• **DATA PROVIDED**
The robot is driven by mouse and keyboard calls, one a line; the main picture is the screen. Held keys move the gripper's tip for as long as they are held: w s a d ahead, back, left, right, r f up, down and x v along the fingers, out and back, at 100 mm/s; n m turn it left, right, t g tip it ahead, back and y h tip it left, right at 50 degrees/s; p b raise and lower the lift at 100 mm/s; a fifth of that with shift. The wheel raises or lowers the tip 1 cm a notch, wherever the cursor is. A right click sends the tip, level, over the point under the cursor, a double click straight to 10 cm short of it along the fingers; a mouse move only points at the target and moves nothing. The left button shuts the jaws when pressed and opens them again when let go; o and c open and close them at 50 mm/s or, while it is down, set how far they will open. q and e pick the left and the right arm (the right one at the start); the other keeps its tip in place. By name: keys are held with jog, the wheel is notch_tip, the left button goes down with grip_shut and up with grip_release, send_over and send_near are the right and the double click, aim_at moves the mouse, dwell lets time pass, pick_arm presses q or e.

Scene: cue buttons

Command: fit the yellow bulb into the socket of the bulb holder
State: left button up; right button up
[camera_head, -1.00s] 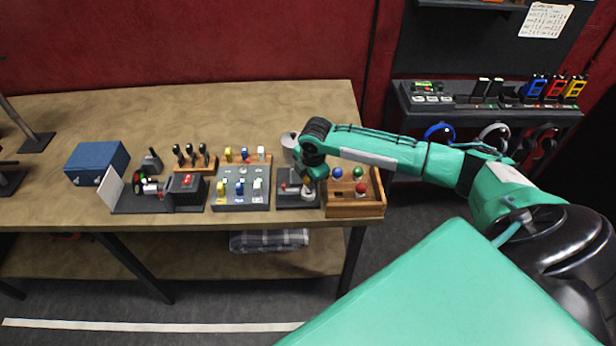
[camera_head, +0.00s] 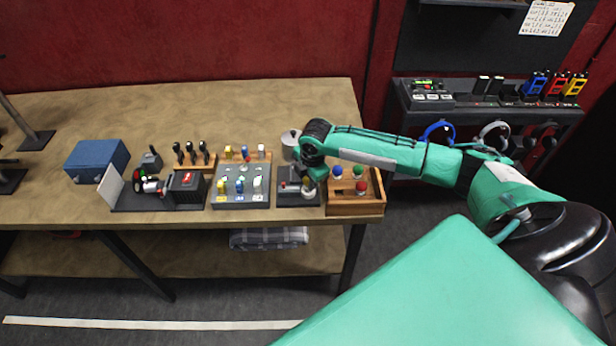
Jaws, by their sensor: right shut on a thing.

• **INSTRUCTIONS FOR THE TASK**
Your copy of the data above should match it exactly, except that pictures are left out.

• **ANSWER IN FULL**
The robot is driven by mouse and keyboard calls, one a line; the main picture is the screen. Held keys move the gripper's tip for as long as they are held: w s a d ahead, back, left, right, r f up, down and x v along the fingers, out and back, at 100 mm/s; n m turn it left, right, t g tip it ahead, back and y h tip it left, right at 50 degrees/s; p b raise and lower the lift at 100 mm/s; a fifth of that with shift. The wheel raises or lowers the tip 1 cm a notch, wherever the cursor is. A right click sends the tip, level, over the point under the cursor, a double click straight to 10 cm short of it along the fingers; a mouse move only points at the target and moves nothing. The left button shuts the jaws when pressed and opens them again when let go; o and c open and close them at 50 mm/s or, while it is down, set how far they will open. q and e pick the left and the right arm (the right one at the start); the other keeps its tip in place. By name: keys are held with jog, the wheel is notch_tip, the left button goes down with grip_shut and up with grip_release, send_over and send_near are the right and the double click, aim_at moves the mouse, dwell lets time pass, pick_arm presses q or e.

Scene: cue buttons

Command: fit the yellow bulb into the socket of the bulb holder
State: left button up; right button up
[camera_head, -1.00s] 
[camera_head, +0.00s] 
Jaws, by their sensor: right shut on a thing.

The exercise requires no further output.